With regard to that pm, martyrdom seems particularly useless, doesn't it? 
For who are others, compared to the man who knows himself?

Yes, but I wonder sometimes for those who dare to dream, do they ever really learn who they are, or only what they are not?  Here be dragons, Ben.


Ben the Donkey Wrote:*Edit - and then there is Yukio Mishima.

A struggle for sustenance is usually replaced by thumos, is it not?

"The hara-kiri is very important and very proud way of death. I think it’s very different from the western concept of suicide.  The western concept of suicide is always the defeated self, but hara-kiri makes you win."[1]

How could a man, who railed against vanity be so vain?

Morality:

"It can often paralyze the critical will with a single look, or even seduce it to itself: yes, there are even cases where morality can turn the critical will against itself ; so that then, like the scorpion, it thrusts the sting into its own body."

But unlike Yukio Mishima, who finds meaning for his life in preparing for a fatal goal, the scorpion does not kill itself when surrounded by fire.  The sting cannot penetrate the hard shell.  It's also immune to its own poison.  The scorpion is unable to regulate its own temperature.  It’s not stinging itself.  It’s having frantic spasms...like Syne.  [1]  Big Grin

Ben the Donkey Wrote:I think... I'm off to assassinate a princess.

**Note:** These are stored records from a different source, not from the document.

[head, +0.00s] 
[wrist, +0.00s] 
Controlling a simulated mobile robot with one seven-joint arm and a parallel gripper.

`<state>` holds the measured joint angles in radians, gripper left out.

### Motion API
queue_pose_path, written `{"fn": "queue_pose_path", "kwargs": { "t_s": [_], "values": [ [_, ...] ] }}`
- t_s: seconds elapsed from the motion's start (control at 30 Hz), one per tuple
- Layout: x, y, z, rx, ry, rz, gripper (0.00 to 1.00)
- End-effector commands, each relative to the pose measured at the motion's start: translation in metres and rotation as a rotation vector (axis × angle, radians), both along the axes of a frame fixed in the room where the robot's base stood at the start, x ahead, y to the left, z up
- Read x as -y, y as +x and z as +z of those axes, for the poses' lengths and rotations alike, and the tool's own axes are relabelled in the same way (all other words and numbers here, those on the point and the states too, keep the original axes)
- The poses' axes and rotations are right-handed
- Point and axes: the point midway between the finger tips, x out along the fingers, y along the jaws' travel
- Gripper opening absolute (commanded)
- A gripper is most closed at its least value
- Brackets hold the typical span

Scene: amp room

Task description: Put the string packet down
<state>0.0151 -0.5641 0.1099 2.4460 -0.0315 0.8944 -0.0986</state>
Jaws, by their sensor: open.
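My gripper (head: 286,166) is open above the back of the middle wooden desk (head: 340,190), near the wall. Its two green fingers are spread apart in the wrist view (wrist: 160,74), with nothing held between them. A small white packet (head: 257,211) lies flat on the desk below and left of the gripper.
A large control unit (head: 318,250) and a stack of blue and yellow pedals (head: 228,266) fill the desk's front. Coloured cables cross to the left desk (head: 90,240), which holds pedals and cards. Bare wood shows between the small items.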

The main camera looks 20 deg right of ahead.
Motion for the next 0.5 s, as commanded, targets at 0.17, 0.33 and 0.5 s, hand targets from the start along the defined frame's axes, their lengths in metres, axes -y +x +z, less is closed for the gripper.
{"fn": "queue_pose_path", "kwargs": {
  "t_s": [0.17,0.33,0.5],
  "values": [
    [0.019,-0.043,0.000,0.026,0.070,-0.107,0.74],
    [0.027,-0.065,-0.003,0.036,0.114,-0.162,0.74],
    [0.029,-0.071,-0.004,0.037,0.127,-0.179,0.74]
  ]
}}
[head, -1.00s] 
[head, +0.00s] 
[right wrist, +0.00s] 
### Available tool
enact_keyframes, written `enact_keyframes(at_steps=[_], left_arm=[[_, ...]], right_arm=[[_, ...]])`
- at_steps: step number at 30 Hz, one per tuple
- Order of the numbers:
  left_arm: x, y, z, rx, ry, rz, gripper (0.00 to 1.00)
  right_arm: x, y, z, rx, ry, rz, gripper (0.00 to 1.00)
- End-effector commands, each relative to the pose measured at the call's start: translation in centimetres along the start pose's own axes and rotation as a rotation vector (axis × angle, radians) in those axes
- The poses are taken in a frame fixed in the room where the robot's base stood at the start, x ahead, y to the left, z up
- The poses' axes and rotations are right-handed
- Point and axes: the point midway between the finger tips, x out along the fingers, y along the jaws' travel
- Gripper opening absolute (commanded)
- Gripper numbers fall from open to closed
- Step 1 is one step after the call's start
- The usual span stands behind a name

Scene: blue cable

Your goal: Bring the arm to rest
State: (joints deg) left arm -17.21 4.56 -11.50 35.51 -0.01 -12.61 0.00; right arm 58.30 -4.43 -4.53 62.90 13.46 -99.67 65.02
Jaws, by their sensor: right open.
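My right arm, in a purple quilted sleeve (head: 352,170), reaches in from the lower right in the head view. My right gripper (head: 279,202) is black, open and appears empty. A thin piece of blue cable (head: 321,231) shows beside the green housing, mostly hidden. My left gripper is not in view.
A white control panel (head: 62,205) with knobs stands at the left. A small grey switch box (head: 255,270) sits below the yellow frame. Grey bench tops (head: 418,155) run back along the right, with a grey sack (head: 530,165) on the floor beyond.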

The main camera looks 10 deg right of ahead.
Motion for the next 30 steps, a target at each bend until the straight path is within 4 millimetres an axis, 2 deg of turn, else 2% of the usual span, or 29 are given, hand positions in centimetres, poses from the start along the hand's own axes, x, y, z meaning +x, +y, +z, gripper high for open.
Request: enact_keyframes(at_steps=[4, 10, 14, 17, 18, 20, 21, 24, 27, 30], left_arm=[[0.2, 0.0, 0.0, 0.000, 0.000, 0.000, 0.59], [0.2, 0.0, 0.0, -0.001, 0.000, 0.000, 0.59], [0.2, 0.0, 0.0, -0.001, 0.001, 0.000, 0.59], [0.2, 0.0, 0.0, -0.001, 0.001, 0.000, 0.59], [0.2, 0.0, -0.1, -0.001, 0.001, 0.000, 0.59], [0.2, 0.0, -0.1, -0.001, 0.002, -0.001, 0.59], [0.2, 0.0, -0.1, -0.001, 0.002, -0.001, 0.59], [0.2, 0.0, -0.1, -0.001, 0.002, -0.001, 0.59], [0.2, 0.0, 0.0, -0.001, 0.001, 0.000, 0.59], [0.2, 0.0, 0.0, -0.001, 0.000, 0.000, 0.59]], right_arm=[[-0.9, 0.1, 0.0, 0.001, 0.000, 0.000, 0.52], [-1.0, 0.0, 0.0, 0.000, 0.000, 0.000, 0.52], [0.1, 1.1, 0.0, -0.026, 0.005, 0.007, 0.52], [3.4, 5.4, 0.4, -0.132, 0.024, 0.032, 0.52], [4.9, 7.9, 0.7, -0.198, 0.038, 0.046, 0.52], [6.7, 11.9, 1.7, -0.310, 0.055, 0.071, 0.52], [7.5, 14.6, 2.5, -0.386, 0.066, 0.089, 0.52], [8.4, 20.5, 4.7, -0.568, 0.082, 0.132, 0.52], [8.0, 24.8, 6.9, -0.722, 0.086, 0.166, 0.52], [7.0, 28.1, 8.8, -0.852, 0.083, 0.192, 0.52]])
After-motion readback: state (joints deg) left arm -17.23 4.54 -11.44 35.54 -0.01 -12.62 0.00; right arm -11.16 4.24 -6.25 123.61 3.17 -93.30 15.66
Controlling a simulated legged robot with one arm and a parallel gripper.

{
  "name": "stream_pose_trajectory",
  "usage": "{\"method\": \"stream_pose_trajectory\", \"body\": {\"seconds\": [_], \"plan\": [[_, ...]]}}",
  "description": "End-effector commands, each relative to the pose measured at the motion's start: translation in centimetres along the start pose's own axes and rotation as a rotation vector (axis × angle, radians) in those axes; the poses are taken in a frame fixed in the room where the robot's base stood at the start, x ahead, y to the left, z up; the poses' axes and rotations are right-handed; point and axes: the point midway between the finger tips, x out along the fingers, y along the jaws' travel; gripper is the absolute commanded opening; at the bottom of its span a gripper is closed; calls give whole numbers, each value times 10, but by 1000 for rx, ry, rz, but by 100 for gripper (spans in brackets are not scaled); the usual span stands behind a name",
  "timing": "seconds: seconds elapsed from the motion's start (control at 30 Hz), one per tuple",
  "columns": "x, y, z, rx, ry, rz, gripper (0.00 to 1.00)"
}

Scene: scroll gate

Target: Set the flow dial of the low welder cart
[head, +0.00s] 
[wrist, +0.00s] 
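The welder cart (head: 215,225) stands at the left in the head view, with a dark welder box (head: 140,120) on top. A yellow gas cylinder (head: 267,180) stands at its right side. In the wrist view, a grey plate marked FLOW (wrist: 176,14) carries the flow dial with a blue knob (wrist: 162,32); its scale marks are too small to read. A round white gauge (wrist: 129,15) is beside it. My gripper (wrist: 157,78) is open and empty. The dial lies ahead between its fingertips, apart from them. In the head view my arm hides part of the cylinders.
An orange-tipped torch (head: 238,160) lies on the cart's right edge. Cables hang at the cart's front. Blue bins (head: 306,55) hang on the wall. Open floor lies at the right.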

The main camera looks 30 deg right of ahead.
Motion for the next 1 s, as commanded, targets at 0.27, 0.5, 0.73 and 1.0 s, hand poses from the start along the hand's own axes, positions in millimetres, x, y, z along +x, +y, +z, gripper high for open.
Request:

Careful.  She may be wielding a claymore.
Reply
Syne Offline
(Dec 30, 2016 04:31 PM)Ben the Donkey Wrote: A friend of mine noted the other night (under the influence) that he thinks it's impossible to be an intelligent person and not be depressed. I would tend to tentatively agree. Not to the extent of being impossible, of course, but far more likely.

That, or alcohol is classified a depressant for a reason.